Douglas recalled that Perry’s feel often worked beautifully on tracks that leaned into blues, swagger, and grit. But some cuts on Get Your Wings called for the kind of discipline that comes from years of studio experience. The band didn’t quite have that yet. Douglas wasn’t trying to diminish Perry; he simply wanted the record to land with the punch and precision he knew it needed.

That led to a tough call. For a couple of tracks—“Same Old Song and Dance” and “Train Kept a Rollin’”—Douglas brought in session legends Dick Wagner and Steve Hunter. They were known for their precision and could nail the exact tone and structure the producer wanted. Steven Tyler understood the move immediately, but Perry took it hard. It was a blow to his pride and a reminder of how far the band still had to go.

The Controversy Behind the Replacement Guitarists

For longtime fans, the idea of outside musicians performing on an Aerosmith record feels almost unthinkable. But in 1974, the band was still fighting to prove itself. Douglas didn’t make the decision lightly. He approached Tyler first, who agreed that the songs needed more structure than the band could deliver at the time. Getting Perry on board, however, was another challenge entirely.

From Perry’s perspective, the guitar was his identity. Being replaced—even on only two tracks—felt like an intrusion into his creative space. Douglas later described Perry as “dangerous” in the best possible way: someone who didn’t care about rules, key signatures, or correctness. That wildness would become a hallmark of Aerosmith’s sound, but in the moment, it clashed with the producer’s technical expectations.

The session players did their job quickly and cleanly. Wagner and Hunter were professionals who had already stepped into uncredited roles for acts like Alice Cooper and Lou Reed. Their presence wasn’t meant to overshadow Perry—it was simply a way to get the record across the finish line. Still, the decision created a quiet tension that followed Aerosmith throughout the rest of the sessions.
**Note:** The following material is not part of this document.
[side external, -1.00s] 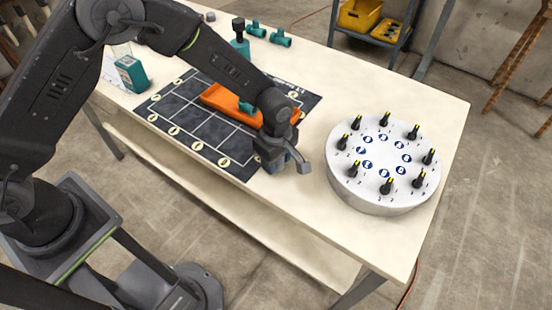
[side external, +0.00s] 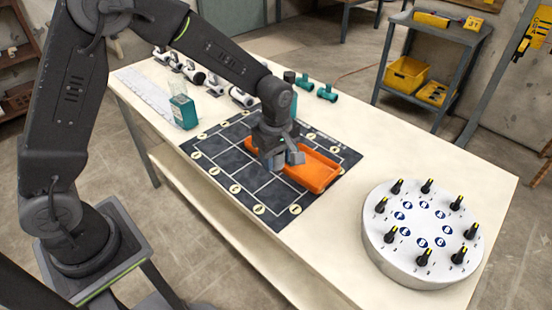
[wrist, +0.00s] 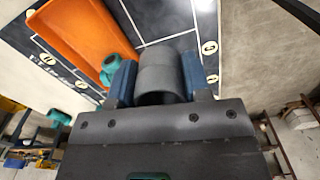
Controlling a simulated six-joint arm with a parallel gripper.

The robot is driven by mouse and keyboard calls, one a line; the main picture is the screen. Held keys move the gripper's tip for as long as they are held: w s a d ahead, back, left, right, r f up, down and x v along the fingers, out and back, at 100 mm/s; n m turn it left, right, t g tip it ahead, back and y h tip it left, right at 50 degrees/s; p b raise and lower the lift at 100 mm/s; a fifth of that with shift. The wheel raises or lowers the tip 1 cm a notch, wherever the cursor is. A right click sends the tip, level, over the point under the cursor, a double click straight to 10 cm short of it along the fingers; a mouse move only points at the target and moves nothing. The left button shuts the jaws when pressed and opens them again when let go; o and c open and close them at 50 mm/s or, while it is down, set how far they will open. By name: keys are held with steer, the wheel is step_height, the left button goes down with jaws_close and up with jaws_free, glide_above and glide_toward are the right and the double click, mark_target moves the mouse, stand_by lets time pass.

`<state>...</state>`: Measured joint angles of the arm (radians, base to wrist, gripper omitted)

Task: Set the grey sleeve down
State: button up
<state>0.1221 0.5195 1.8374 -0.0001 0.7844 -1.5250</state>
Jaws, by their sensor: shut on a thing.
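My gripper (side external: 280,160) is low over the dark gridded mat (side external: 227,151), by the left end of the orange tray (side external: 318,175). In the wrist view, its blue fingers (wrist: 160,80) are shut on the grey sleeve (wrist: 160,72), a short hollow cylinder. The sleeve is seen against the mat, with the orange tray (wrist: 75,35) to its left. I cannot tell whether the sleeve touches the mat. In the side view the sleeve cannot be made out clearly from the gripper.
A teal piece (wrist: 110,70) shows at the tray's edge. Teal fittings (side external: 327,92) and white fittings (side external: 240,97) stand at the back. A teal container (side external: 183,111) is behind the mat's left side.

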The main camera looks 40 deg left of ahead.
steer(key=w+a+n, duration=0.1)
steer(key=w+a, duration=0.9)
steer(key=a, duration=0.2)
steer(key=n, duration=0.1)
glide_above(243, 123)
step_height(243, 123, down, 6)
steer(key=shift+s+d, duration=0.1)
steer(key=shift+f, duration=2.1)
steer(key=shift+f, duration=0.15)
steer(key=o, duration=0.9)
How Get Your Wings Changed Aerosmith Forever

Once the album came out on March 15, 1974, the conversation shifted from studio drama to real momentum. Get Your Wings didn’t explode overnight, but it gave Aerosmith the push they needed to break nationally. The record eventually sold more than 3 million copies and set the stage for the breakthrough albums that followed, especially Toys in the Attic and Rocks. Fans connected to the swagger, the riffs, and the growing chemistry between Perry and Tyler.

What matters most in hindsight is how much the band grew after the experience. They spent a year on the road performing the solos—those played by Wagner and Hunter included—until the lines became their own. Douglas later said that when Aerosmith returned for the Toys in the Attic sessions, they sounded like a completely different band. The fire was still there, but the control had caught up.

Looking back, Perry’s difficult moment in the studio became one of the sparks that sharpened him. The experience pushed Aerosmith forward musically and professionally, helping them transition from a gritty bar-band mentality into a group capable of making landmark rock albums. Get Your Wings wasn’t just a sophomore release—it was where Aerosmith figured out how to transform potential into power.